▶ What the exercise asks:
Find the word "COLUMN" in the data. Return every line where it appears.

▶ Supplied material:
::::

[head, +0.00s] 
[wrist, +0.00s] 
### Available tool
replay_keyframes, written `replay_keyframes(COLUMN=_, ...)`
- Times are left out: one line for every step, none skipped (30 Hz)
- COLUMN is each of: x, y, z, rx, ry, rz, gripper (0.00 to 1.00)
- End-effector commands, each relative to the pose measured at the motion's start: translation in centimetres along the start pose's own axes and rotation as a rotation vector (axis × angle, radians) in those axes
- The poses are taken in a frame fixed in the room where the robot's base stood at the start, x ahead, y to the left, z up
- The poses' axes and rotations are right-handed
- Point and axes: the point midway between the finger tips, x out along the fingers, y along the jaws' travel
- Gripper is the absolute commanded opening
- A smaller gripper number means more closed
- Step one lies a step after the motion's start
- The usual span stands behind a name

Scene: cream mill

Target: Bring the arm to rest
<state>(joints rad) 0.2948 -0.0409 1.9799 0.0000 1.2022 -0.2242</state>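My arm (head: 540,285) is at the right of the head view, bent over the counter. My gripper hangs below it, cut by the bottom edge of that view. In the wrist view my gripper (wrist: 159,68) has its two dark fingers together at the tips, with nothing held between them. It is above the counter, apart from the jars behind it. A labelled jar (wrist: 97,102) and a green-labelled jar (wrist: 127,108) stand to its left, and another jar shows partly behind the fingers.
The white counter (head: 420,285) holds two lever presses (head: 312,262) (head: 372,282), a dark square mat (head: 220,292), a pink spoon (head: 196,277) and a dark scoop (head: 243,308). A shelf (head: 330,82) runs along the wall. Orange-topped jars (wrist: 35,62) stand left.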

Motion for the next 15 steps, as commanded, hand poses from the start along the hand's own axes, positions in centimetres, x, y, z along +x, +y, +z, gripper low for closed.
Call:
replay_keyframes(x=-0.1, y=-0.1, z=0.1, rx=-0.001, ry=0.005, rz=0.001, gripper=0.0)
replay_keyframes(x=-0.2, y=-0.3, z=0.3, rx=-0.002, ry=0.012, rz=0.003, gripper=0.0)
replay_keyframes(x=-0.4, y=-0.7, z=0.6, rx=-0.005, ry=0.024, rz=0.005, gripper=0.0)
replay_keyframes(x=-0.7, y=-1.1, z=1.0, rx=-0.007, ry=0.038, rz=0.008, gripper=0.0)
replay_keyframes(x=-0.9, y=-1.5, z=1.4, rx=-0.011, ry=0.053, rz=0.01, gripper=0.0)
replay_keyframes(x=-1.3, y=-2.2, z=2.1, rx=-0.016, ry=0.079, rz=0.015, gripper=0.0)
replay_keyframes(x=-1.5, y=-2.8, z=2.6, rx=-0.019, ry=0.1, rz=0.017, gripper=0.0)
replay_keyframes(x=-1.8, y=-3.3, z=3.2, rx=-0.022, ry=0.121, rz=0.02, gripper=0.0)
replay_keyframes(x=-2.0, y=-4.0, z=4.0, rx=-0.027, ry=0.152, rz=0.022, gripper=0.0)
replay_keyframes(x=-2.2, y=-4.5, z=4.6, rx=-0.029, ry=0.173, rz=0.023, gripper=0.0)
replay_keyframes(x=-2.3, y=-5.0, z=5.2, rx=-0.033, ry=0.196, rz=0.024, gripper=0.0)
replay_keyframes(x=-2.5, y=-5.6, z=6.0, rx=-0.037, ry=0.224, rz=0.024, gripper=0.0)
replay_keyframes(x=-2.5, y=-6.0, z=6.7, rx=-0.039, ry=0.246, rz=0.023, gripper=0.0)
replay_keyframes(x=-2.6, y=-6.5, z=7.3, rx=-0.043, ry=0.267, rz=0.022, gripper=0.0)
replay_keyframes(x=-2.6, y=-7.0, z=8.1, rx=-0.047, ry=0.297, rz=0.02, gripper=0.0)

::::

▶ Response:
replay_keyframes, written `replay_keyframes(COLUMN=_, ...)`
- COLUMN is each of: x, y, z, rx, ry, rz, gripper (0.00 to 1.00)

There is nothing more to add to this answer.